:: GIVEN PROBLEM ::
Pictures are not part of the copy. Retype the lines from the first one through the line that contains "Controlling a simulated".

:: GIVEN DATA ::
(begin)
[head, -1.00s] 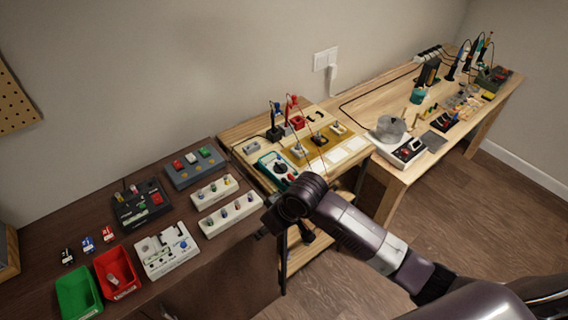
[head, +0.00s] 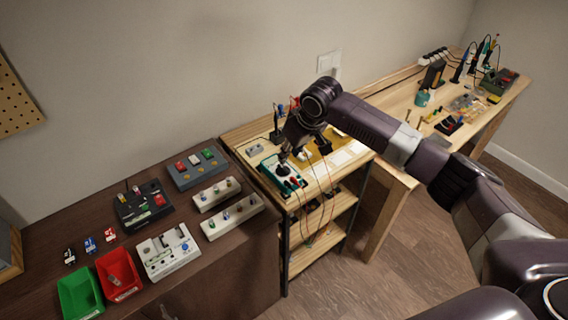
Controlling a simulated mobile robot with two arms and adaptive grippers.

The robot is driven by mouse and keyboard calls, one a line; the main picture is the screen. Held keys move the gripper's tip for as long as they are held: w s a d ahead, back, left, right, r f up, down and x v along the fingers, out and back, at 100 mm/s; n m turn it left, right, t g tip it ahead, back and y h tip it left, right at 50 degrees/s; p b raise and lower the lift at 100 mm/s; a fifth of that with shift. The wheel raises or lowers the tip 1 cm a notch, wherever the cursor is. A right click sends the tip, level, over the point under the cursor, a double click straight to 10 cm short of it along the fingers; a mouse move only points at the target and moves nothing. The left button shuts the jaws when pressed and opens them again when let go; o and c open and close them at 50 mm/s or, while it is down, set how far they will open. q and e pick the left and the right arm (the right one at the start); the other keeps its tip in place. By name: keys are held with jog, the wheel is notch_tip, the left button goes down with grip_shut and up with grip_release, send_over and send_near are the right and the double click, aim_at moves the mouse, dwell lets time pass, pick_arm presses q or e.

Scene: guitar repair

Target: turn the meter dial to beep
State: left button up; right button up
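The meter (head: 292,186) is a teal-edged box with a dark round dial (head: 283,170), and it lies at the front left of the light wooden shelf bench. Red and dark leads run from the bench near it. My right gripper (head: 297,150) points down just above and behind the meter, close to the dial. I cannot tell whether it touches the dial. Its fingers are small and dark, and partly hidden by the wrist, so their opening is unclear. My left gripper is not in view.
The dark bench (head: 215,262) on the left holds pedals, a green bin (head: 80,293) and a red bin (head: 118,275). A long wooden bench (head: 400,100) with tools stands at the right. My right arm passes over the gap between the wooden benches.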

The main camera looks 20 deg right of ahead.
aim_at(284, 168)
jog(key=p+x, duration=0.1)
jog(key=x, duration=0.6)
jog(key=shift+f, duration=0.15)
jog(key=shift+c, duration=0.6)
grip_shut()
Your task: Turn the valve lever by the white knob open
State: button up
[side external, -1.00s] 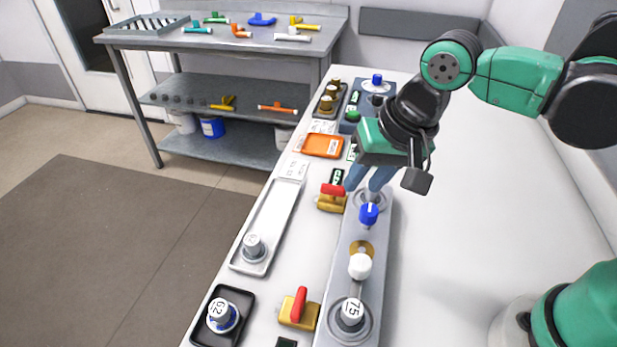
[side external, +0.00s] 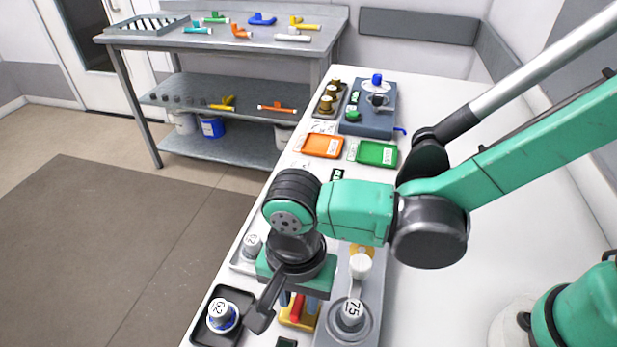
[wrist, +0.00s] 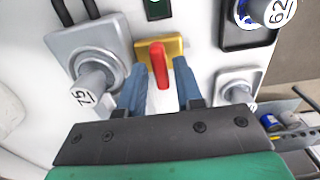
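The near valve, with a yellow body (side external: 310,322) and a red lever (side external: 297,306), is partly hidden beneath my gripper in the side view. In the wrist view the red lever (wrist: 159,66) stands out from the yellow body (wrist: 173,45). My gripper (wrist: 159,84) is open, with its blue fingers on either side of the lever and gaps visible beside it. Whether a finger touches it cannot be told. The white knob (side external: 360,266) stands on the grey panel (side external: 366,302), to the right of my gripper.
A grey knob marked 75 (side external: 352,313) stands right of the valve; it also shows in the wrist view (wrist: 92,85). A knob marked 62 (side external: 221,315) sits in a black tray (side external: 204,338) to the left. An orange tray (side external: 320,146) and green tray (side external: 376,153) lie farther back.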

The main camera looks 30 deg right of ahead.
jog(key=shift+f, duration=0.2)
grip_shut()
(end)
:: RESPONSE TO THIS TASK ::
[head, -1.00s] 
[head, +0.00s] 
Controlling a simulated mobile robot with two arms and adaptive grippers.

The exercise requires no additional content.